Strong classroom performances were recognized as well. A team-record three players – Niehaus, Lauren Tondl and Alyssa Seitzer – made the A-10 All-Academic team.
Depth and balance are hallmarks of Saint Louis women’s soccer in Shields’ system. Eleven different Billikens combined to earn 18 A-10 weekly awards during the 2017 and 2018 campaigns, and SLU players garnered at least five awards in each category – Offensive, Defensive and Rookie. There were an astounding 27 different player combinations that accounted for the Bills’ 37 assisted goals in 2018, following 24 unique combinations on 33 assisted tallies in 2017. Fifteen different players notched at least one goal or one assist in 2018, one more than the 14 in the previous season.
The 2016 Billikens were 14-4-2 overall and 7-1-2 in conference play. SLU shared the A-10 lead with nine shutouts and ranked second in the league with a 0.82 GAA. Individual honors were plentiful for Shields’ squad as five student-athletes were selected to the All-Conference first and second teams combined, including Defensive Player of the Year Kacey Bright. Niehaus and Danielle Tolmais joined Bright on the All-Region list.
Shields directed one of the A-10’s toughest defensive units in 2015. The Billikens posted a 1.07 goals against average in all games and a 0.95 GAA in 10 conference contests. In fact, only one A-10 opponent scored more than one goal against Saint Louis.

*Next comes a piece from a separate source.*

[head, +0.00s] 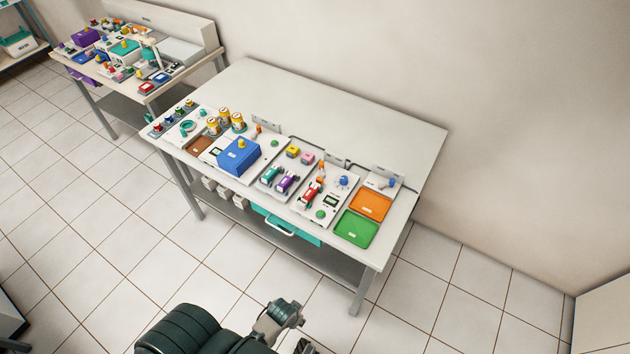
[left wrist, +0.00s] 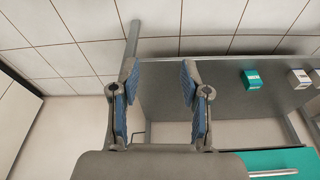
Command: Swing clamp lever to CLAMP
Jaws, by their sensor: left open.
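The clamp lever cannot be told for certain at this size. Small upright parts that look like levers stand on the white table (head: 335,107): an orange-tipped one (head: 257,129) behind the blue box, an orange one (head: 321,168) on a panel with a green button, and a blue one (head: 388,183) behind the orange tray. No CLAMP label is readable. In the left wrist view my left gripper (left wrist: 158,88) is open and empty, with blue pads apart. It is short of the table's front, with the lower shelf beyond. My right gripper is not seen.
A blue box (head: 239,156), orange tray (head: 370,205) and green tray (head: 356,229) sit along the table's front half. A teal drawer (head: 285,224) with a handle hangs below. The table's back half is bare. A second cluttered bench (head: 100,88) stands at the left.

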The 2014 Billikens won eight games, an increase of two victories over the previous season. Shields’ squad was highly competitive against the A-10’s best, falling by just one goal to NCAA Championship qualifiers Dayton (overtime) and La Salle. The SLU offense also was more prolific under Shields’ guidance; the Billikens tallied 31 goals and 31 assists, significant increases over their 2013 totals of 19 goals and 15 assists.
In her first season at the controls, Shields led Saint Louis to a second-place tie in the 2013 A-10 regular-season standings, an improvement of 10 spots from the previous year. The Billikens, who were 5-2-1 in conference play, qualified for the A-10 Championship for the first time since 2009. In addition, four players earned A-10 postseason accolades, the most since 2009.
Shields, who served as a Billiken assistant coach in 2012, was named the third head coach in program history on Jan. 15, 2013.
Prior to her arrival at SLU, Shields spent two seasons as an assistant coach and recruiting coordinator at Northwestern. She served three years in the same capacities at her alma mater, Harvard, where she worked with head coach Ray Leone (now head coach at Maryland) and assistant coach Tracey Leone, who went on to serve six seasons as head coach at Northeastern. Shields began her coaching career with a one-year stint as an assistant at UC Irvine under head coach April Heinrichs, who recently completed an eight-year stint as Technical Director for the U.S. Women's National Teams.
In addition to her collegiate coaching experience, Shields is an assistant with the U.S. Youth National Teams staff at various training camps and international competitions. She also serves as the liaison for the state of Missouri’s U.S. Soccer Training Center. Additionally, Shields was assistant goalkeeping coach for the Boston Breakers of Women's Professional Soccer under head coach Tony DiCicco in 2009; head coach of the Boston Bolts F.C. girls’ youth clubs for two years; and camp director/senior staff member of Soccerplus Goalkeeper School from 2006-11.
“During our search for a head coach, we engaged in exhaustive communication with National Team coaches, U.S. Soccer officials and NCAA College Cup coaches,” SLU director of athletics Chris May said at the time of Shields’ hiring. “They were unanimous in their support of Katie Shields as a leader who was ready to be a successful head coach.
“Katie is passionate about soccer and is committed to our department goals of educating student-athletes, competing at the highest level and building community,” May said. “We are confident she will develop a championship program by building trust, demonstrating a commitment to excellence and showing she cares about her student-athletes.”
“I am thrilled and honored to be the head women's soccer coach at Saint Louis University,” Shields said upon her hiring. “I am grateful to (vice president for student development) Dr. Kent Porterfield, Chris May and (senior associate director of athletics) Janet Oberle for believing in me and my vision to lead the SLU women’s soccer program.
“Saint Louis University offers a unique combination of academic prestige, top-notch athletic facilities and a wealth of local soccer tradition, providing a world-class experience for our student-athletes.”
Shields helped guide Harvard to the Ivy League title and an NCAA Championship berth in 2008 and 2009. She coached two Ivy League Rookies of the Year, 16 All-Conference selections and six All-Region choices.
A goalkeeper, Shields enjoyed a distinguished playing career (2002-05) at Harvard. She garnered All-Ivy accolades all four seasons and was an All-Region honoree and team captain her senior campaign. Shields ranked fourth nationally in save percentage in 2005, set a school record for shutouts in a season and helped lead the 2004 Crimson to the NCAA Championship.
Shields is a 2006 graduate of Harvard with a Bachelor of Arts degree in government.